ところが、ここで掟を守るかのごとく「欲しがりません、勝つまでは」「一億玉砕」といった空体語が、どこからともなく生じます。こうした言葉が、まるで厳しさを増す現実に蓋をするかのような働きをし、掟は守られてしまうわけです。このことから、敗戦のようにどんな空体語でも擁護できない現実(実体語)が現れないと、なかなか空気が消えないことも分かります。

3.11以前の原発立地地域でも同様のことが起きました。原発のリスクが報じられても、地域住民自らが空体語を発することで「原発は安全。事故の可能性を口にしてはならない」という空気が守られたのです。電力会社の思惑通りに事が進んでいるように見えます。
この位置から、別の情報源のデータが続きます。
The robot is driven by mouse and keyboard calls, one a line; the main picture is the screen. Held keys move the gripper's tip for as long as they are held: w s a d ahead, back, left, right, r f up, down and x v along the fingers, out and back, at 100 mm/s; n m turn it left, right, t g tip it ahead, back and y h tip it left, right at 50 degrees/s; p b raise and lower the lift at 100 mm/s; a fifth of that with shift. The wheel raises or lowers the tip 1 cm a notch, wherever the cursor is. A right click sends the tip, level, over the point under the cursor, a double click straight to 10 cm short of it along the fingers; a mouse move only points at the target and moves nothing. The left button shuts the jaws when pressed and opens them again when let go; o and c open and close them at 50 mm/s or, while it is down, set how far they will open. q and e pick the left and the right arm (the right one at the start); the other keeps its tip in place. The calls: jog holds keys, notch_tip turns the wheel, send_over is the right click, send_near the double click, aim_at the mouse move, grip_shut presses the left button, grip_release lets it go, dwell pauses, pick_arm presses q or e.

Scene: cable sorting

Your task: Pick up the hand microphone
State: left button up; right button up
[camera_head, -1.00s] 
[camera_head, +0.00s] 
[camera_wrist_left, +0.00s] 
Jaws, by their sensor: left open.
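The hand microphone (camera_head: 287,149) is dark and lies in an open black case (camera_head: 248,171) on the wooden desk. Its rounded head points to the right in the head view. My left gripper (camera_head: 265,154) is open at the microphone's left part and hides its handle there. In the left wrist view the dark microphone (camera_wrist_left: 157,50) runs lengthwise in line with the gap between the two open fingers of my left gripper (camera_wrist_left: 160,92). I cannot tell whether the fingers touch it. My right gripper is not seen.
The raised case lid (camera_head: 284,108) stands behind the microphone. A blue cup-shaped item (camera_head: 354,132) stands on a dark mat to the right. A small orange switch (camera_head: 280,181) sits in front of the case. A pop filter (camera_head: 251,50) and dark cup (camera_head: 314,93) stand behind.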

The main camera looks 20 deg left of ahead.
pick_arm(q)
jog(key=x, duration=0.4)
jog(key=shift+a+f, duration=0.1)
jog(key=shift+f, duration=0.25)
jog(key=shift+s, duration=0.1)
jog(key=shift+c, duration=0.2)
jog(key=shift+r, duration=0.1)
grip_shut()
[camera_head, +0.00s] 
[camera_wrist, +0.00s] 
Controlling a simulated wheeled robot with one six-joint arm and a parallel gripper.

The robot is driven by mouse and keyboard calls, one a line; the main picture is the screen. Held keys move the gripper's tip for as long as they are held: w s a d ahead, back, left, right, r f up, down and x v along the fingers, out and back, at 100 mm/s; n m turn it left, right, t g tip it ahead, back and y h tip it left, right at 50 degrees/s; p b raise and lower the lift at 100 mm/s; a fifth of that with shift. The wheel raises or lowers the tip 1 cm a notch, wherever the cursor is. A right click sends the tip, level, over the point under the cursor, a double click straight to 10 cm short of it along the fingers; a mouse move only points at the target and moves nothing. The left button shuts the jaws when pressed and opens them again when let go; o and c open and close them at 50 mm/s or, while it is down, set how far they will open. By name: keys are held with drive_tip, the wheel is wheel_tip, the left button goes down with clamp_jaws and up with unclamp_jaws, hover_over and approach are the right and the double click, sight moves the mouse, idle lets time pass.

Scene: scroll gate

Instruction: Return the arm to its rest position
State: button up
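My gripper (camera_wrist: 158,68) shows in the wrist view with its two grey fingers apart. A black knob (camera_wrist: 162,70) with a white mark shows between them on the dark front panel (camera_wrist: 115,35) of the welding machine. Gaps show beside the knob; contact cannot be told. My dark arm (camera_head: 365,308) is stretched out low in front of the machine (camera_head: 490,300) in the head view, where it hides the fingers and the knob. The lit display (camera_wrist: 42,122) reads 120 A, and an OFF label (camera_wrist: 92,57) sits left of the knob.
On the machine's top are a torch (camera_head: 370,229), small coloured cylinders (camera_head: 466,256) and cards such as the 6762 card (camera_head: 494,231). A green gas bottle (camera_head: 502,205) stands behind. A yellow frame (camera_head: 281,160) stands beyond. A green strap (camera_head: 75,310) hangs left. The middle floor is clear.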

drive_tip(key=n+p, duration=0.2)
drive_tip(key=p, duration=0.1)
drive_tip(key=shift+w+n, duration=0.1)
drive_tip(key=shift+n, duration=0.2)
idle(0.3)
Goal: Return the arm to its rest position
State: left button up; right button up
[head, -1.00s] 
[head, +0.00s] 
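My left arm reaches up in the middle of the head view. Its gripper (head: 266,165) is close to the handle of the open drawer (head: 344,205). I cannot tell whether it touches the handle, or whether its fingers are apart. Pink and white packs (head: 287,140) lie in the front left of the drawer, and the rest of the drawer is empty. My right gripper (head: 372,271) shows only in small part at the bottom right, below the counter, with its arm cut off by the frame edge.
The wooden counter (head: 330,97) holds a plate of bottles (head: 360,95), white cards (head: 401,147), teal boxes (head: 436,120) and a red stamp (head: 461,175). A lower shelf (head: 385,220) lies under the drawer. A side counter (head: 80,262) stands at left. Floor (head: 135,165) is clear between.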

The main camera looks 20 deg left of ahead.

ところが、空気が地域住民のみならず、電力会社をも拘束しだすという予期せぬ現象が生じます。原発は既に絶対安全だという掟があるため、追加の安全対策を取ることが論理的にできなくなっていったのです。

法のような明確な掟であれば、誰に・いつ・どのような掟が課せられるかが明らかなので、こんなことは起きようがありません。つまり、これは曖昧な掟である空気だからこそ起きる現象です。空気を利用して誰かをコントロールしようとしても、時として自分自身も縛られることがあるのです。

スクールカーストを支える空気「一軍は善。何をやっても許される」

さて国家や大企業だけでなく、私たちの身近な世界でも空気は暴走します。学習塾の生徒が通うクラスのなかにも、空気によって支離滅裂な事態が発生したケースがありました。

例えば、スクールカーストが強い力を持ったクラスです。スクールカーストとは、一軍・二軍・三軍といった、生徒たちに与えられる格付けのことです。このランクに応じてクラス内での発言力や扱いが変わってきます。